One of the most pressing questions I have been pondering upon when redesigning Knowledge Forum is how to represent the knowledge space of a community to better support idea improvement. Many people think Knowledge Forum as another discussion forum (or learning management system) with a 2-D interface (see below). This notion lead people to treat a Knowledge Forum view merely as a container of notes. The reason why this happens is because users usually fail to recognize one important principle behind the design of Knowledge Forum view: to support multiple perspectives of community knowledge. According to this principle, a view should not be a container of notes, but provides a specific perspective that helps people work on ideas in those notes. Although current Knowledge Forum tries to embody this principle in its functionalities, such as flexible movements of notes across views, the representation of knowledge within a view still rigidly depends on placement of notes by users. As a result, it puts too much burden on users to achieve the goal of perceiving or discovering multiple perspectives. Therefore, how could we design techniques to provide additional perspectives of knowledge presents to be an interesting challenge.

Embarking on this challenge, I started to think maybe the first alternative perspective I could work on is semantic relations among notes in a view. The idea is simple. Given a bunch of notes in a view, put those semantically similar ones together so users could more easily discern different semantic territories in this view and work more productively with ideas. (I am sure I am reinventing the wheel here, so it will be great if you can point me to any relevant resources.)

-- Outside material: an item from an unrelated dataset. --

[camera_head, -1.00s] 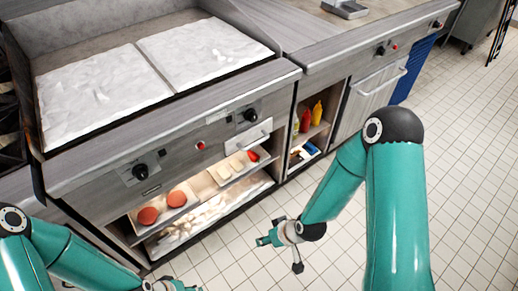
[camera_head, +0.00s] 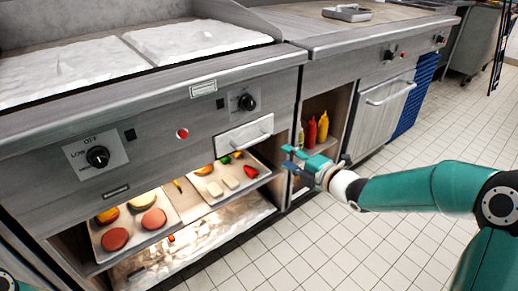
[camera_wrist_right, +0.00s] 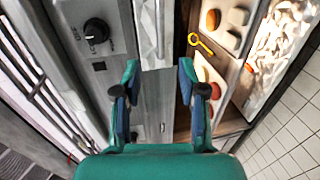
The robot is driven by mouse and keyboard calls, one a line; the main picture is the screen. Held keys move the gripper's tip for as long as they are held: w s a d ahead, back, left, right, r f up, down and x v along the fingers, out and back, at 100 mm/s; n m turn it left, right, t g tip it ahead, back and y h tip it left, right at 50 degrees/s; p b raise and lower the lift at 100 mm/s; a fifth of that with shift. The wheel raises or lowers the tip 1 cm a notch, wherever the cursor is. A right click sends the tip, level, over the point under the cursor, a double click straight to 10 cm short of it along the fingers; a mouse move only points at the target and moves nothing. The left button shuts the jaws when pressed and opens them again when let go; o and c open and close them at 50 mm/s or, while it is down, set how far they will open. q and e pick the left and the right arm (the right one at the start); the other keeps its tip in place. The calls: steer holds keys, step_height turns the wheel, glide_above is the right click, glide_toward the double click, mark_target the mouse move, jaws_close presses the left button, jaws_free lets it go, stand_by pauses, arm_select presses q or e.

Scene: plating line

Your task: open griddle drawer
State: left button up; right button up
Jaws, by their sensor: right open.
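The griddle drawer (camera_head: 232,139) is a small light metal front with a bar handle (camera_head: 266,137), set in the griddle's front panel below a black knob. It appears shut, flush with the panel. In the wrist view the drawer front (camera_wrist_right: 147,30) and its handle lie ahead of the fingers, near the top. My right gripper (camera_head: 290,160) is to the right of the drawer handle and a little lower, apart from it. The wrist view shows its two fingers (camera_wrist_right: 160,72) spread, with nothing between them.
Below the panel, trays (camera_head: 132,215) of patties and other food sit on an open lit shelf. Red and yellow bottles (camera_head: 311,133) stand in the cubby to the right. Two knobs (camera_head: 97,157) project from the panel. Tiled floor (camera_head: 300,245) in front is clear.

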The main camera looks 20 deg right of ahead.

In this post, I am demoing a “toy” (made with R) that presents my initial endeavor to solve this problem. Using Latent Semantic Analysis (LSA) (and its R package), I could analyze relationships between a set of notes based on what words and latently similar words they share. Then using mutidimentional scaling (MDS), a statistical technique for exploring similarities I just learned last week, I could scale and visualize note similarities on a 2- or 3-D space. The goal, as explained above, is to provide users an alternative perspective of their knowledge space.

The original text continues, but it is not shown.